> **What you should do**: The required output is the block of lines from the line with "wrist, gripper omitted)" to the line with "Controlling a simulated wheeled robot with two", endpoints included and pictures omitted.

> **Source data**:
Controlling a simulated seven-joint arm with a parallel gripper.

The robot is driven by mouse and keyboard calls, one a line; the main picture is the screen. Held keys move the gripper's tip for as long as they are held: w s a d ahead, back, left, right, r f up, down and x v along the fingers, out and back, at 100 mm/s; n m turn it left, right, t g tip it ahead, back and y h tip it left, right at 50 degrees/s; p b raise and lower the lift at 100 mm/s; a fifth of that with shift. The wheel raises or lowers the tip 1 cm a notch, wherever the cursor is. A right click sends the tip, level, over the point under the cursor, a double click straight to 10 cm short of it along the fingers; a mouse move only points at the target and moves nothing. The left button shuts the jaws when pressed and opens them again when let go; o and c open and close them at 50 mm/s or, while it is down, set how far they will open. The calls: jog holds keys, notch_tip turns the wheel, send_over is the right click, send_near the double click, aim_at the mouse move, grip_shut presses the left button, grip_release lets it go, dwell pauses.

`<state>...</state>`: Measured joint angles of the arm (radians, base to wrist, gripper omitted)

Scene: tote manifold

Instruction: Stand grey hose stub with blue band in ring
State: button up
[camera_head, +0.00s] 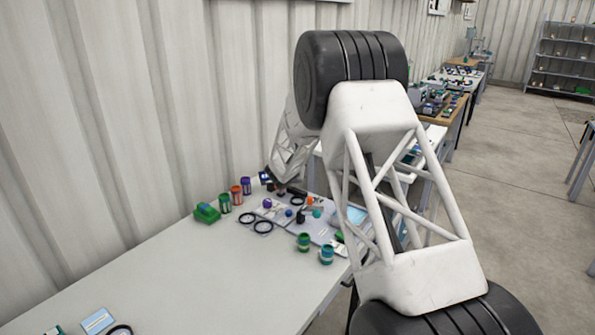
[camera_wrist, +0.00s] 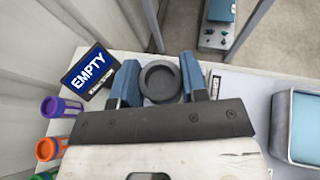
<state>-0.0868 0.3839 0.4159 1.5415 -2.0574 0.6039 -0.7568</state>
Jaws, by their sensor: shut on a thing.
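My gripper (camera_wrist: 158,82) has its two blue fingers on either side of a dark grey, hollow round piece, and is shut on it. This looks like the grey hose stub (camera_wrist: 160,98), seen end-on; no blue band shows from this angle. In the head view my gripper (camera_head: 281,191) is small, low over the far end of the table and partly behind my arm. Black rings lie flat there: one at the front (camera_head: 263,227), one beside it (camera_head: 248,218) and one further back (camera_head: 298,200). I cannot tell which is the task's ring.
An EMPTY sign (camera_wrist: 91,72) stands close left of my gripper. Green (camera_head: 304,242) and teal (camera_head: 327,254) cups stand at the front. The near tabletop (camera_head: 190,275) is mostly clear.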

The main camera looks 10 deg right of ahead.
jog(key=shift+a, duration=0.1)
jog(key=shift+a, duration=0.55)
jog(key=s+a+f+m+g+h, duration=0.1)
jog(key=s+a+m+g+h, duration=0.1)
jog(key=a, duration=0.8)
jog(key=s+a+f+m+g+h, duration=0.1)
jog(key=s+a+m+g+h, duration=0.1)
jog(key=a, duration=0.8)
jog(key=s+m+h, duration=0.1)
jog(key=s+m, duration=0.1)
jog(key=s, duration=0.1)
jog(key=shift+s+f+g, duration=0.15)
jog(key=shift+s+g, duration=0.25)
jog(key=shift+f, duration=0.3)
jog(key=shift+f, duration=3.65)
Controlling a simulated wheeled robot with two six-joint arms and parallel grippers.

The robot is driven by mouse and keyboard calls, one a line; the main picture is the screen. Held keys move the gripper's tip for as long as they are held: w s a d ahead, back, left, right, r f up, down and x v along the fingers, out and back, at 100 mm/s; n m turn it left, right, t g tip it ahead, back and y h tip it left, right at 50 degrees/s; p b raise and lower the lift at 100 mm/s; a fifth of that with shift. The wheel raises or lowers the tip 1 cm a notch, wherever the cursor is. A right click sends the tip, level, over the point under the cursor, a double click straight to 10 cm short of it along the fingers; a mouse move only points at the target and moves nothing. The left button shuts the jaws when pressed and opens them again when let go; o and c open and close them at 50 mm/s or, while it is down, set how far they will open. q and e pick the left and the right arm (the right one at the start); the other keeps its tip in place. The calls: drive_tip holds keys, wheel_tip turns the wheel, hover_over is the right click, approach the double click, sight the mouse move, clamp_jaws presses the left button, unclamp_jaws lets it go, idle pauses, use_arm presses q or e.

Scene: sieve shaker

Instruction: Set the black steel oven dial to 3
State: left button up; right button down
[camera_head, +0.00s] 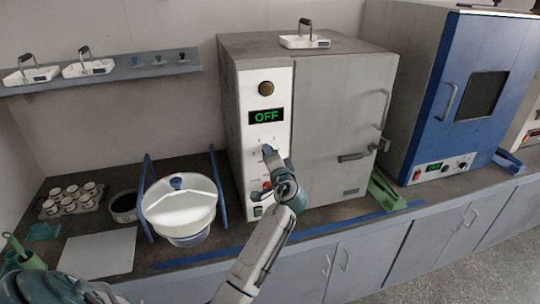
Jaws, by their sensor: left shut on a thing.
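A grey oven (340,118) stands on the counter with its door shut. Its white control panel (279,90) carries a display (266,116) that reads OFF in green. My left gripper (268,151) reaches up from below to the panel under the display. It is shut on the oven dial, which the fingers mostly hide. I cannot read the dial's pointer or the marks around it. My right gripper is not in view.
A white lidded pot (180,209) stands left of the oven. A blue oven (460,95) stands to the right. A green bracket (386,192) lies between the ovens.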

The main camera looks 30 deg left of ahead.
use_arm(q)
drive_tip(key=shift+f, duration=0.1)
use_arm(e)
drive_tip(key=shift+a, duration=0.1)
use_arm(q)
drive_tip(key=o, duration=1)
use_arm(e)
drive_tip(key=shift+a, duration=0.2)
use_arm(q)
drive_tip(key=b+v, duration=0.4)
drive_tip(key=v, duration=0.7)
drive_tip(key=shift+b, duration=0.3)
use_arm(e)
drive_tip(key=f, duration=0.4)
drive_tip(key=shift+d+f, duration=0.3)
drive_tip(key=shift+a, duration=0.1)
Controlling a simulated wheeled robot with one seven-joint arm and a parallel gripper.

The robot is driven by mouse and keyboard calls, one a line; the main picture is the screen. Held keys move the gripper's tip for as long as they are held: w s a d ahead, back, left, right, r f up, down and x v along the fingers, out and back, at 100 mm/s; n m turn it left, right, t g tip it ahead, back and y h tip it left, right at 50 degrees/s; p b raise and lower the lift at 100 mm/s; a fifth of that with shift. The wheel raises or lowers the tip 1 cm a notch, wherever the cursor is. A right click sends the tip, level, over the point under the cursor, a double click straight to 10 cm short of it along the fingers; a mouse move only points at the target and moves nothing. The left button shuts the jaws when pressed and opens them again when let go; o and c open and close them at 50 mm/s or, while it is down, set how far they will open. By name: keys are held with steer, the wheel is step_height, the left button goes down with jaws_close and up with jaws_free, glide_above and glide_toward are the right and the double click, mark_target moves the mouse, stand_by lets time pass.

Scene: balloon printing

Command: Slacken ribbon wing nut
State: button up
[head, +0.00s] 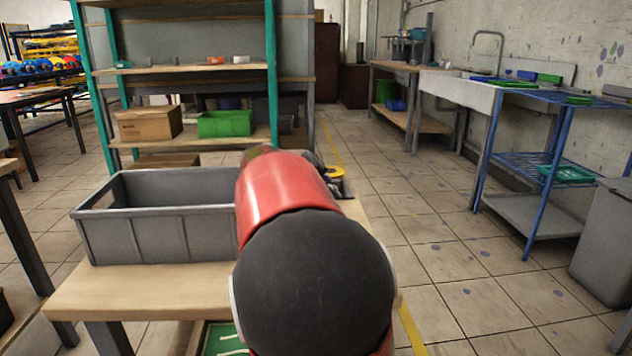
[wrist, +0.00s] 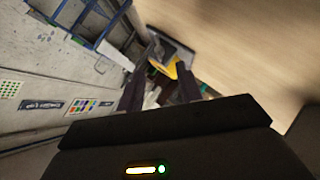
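My gripper (wrist: 164,80) shows in the wrist view with its two dark fingers apart. I see nothing clearly held between them. Beyond the fingertips is a dark grey device (wrist: 177,48) with a yellow part (wrist: 172,68), near the edge of a wooden table (wrist: 235,45). In the head view the yellow part (head: 335,171) shows just past my red arm, which hides most of the device and my gripper. I cannot make out the ribbon or the wing nut in either view.
A grey open crate (head: 155,238) stands on the wooden table (head: 130,290), left of my arm. Teal-framed shelves (head: 200,78) with a green bin (head: 225,123) stand behind. A blue rack (head: 545,170) is at the right. The tiled floor between is clear.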

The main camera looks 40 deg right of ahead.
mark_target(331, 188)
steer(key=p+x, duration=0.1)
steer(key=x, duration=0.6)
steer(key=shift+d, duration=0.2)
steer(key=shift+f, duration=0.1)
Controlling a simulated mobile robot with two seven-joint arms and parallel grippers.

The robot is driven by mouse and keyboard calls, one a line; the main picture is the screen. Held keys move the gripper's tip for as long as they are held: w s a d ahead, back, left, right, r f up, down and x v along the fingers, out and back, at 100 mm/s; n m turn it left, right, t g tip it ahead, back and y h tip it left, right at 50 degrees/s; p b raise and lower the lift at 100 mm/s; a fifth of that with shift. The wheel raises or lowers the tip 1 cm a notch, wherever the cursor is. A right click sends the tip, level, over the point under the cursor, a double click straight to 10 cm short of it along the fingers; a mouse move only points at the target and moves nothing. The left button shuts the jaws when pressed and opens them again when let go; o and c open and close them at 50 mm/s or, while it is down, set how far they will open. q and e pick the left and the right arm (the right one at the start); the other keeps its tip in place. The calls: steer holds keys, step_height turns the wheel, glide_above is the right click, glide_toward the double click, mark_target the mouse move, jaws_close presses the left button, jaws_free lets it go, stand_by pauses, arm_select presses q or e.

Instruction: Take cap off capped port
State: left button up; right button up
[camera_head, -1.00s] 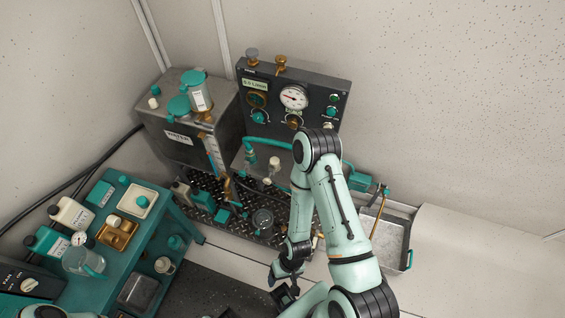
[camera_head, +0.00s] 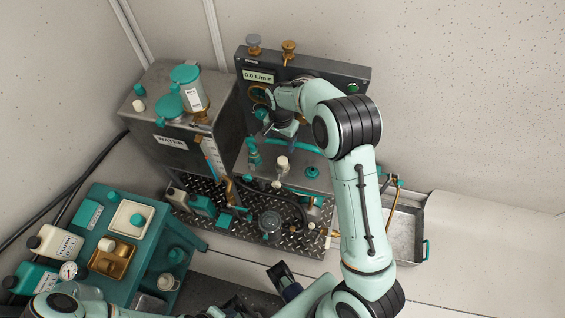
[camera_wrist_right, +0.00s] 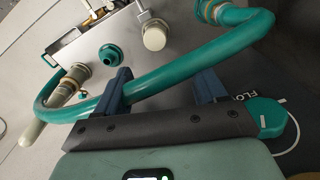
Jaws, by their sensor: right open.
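The capped port with its cream cap (camera_head: 282,162) stands on the grey box below the gauge panel. My right gripper (camera_head: 277,126) is above and behind the cap, in front of the panel. Its two fingers (camera_wrist_right: 163,88) are apart with nothing gripped. Dark parts at the bottom of the head view may be my left gripper (camera_head: 285,279); its jaws are unclear.
A teal hose (camera_wrist_right: 170,72) arches close beyond my right fingers. The gauge panel (camera_head: 350,80) stands behind, and the water tank (camera_head: 155,105) is at left. A teal cart (camera_head: 90,225) holds bottles and a brass tray. A metal bin (camera_head: 405,235) is at right.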

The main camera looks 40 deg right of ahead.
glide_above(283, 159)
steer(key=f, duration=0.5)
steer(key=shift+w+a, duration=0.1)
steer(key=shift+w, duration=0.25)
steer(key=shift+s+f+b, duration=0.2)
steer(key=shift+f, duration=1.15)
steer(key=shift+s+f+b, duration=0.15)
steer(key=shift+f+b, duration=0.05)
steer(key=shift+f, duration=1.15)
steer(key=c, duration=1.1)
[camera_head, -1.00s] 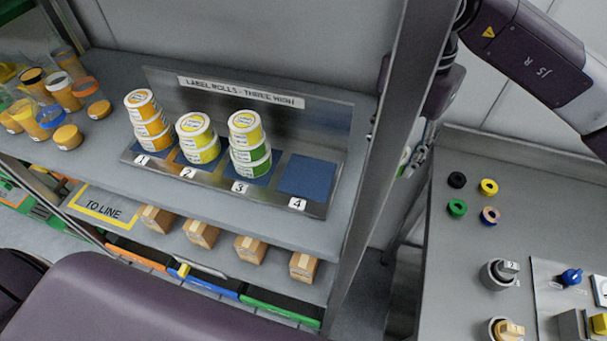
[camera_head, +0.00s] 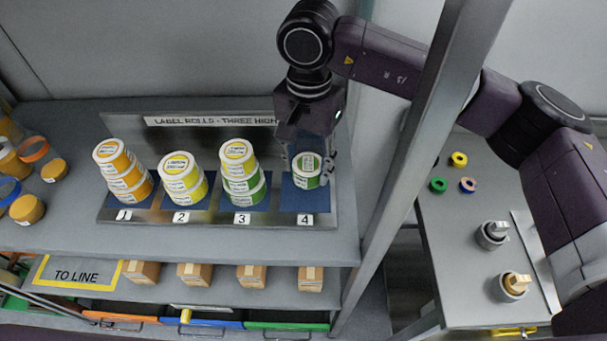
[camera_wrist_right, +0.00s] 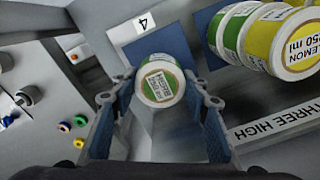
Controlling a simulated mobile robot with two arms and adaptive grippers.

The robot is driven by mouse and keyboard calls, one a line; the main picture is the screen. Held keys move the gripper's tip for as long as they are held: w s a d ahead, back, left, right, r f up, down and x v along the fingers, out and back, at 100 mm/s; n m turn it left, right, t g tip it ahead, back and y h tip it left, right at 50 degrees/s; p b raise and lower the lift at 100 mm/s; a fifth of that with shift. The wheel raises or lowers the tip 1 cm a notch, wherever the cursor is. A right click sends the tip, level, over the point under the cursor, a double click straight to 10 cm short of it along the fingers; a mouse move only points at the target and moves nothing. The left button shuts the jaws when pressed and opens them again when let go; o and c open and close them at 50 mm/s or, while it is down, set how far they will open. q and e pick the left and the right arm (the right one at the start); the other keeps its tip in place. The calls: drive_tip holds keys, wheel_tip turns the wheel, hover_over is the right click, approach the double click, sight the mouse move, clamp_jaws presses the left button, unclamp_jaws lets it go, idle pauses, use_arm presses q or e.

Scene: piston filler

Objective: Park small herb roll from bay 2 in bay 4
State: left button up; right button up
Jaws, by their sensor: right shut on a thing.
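The small herb roll (camera_head: 307,171), with a green side and a white label top, is held between the fingers of my right gripper (camera_head: 308,166) at bay 4. In the right wrist view the roll (camera_wrist_right: 160,84) sits between both fingertips. It is over the blue pad of bay 4 (camera_head: 303,201); I cannot tell whether it touches the pad. Bay 2 (camera_head: 181,217) holds a stack of yellow-sided rolls (camera_head: 181,177). My left gripper is out of view.
Bay 1 holds an orange stack (camera_head: 122,172). Bay 3, just left of my gripper, holds a yellow roll over green ones (camera_head: 242,185). A metal post (camera_head: 415,170) stands right of the rack, in front of my right arm. The label board (camera_head: 215,122) rises behind.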

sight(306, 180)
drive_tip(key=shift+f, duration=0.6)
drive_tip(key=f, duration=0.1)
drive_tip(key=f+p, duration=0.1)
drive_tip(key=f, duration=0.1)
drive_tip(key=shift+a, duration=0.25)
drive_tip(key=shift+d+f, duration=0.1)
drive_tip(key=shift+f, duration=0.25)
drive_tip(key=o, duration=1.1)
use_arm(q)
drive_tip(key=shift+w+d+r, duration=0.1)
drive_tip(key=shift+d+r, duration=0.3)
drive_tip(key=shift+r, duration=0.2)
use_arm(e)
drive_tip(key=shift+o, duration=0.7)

> **Final answer**:
`<state>...</state>`: Measured joint angles of the arm (radians, base to wrist, gripper omitted)

Scene: tote manifold

Instruction: Stand grey hose stub with blue band in ring
State: button up
[camera_head, +0.00s] 
[camera_wrist, +0.00s] 
<state>-0.0868 0.3839 0.4159 1.5415 -2.0574 0.6039 -0.7568</state>
Jaws, by their sensor: shut on a thing.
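My gripper (camera_wrist: 158,82) has its two blue fingers on either side of a dark grey, hollow round piece, and is shut on it. This looks like the grey hose stub (camera_wrist: 160,98), seen end-on; no blue band shows from this angle. In the head view my gripper (camera_head: 281,191) is small, low over the far end of the table and partly behind my arm. Black rings lie flat there: one at the front (camera_head: 263,227), one beside it (camera_head: 248,218) and one further back (camera_head: 298,200). I cannot tell which is the task's ring.
An EMPTY sign (camera_wrist: 91,72) stands close left of my gripper. Green (camera_head: 304,242) and teal (camera_head: 327,254) cups stand at the front. The near tabletop (camera_head: 190,275) is mostly clear.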

The main camera looks 10 deg right of ahead.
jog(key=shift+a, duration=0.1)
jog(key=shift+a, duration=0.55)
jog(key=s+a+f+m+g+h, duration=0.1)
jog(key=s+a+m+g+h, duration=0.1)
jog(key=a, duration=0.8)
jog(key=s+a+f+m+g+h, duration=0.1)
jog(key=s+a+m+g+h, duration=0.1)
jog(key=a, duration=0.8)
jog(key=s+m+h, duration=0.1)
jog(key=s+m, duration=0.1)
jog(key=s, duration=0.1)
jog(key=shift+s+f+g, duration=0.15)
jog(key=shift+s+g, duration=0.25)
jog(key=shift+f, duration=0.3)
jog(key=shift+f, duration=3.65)
Controlling a simulated wheeled robot with two six-joint arms and parallel grippers.

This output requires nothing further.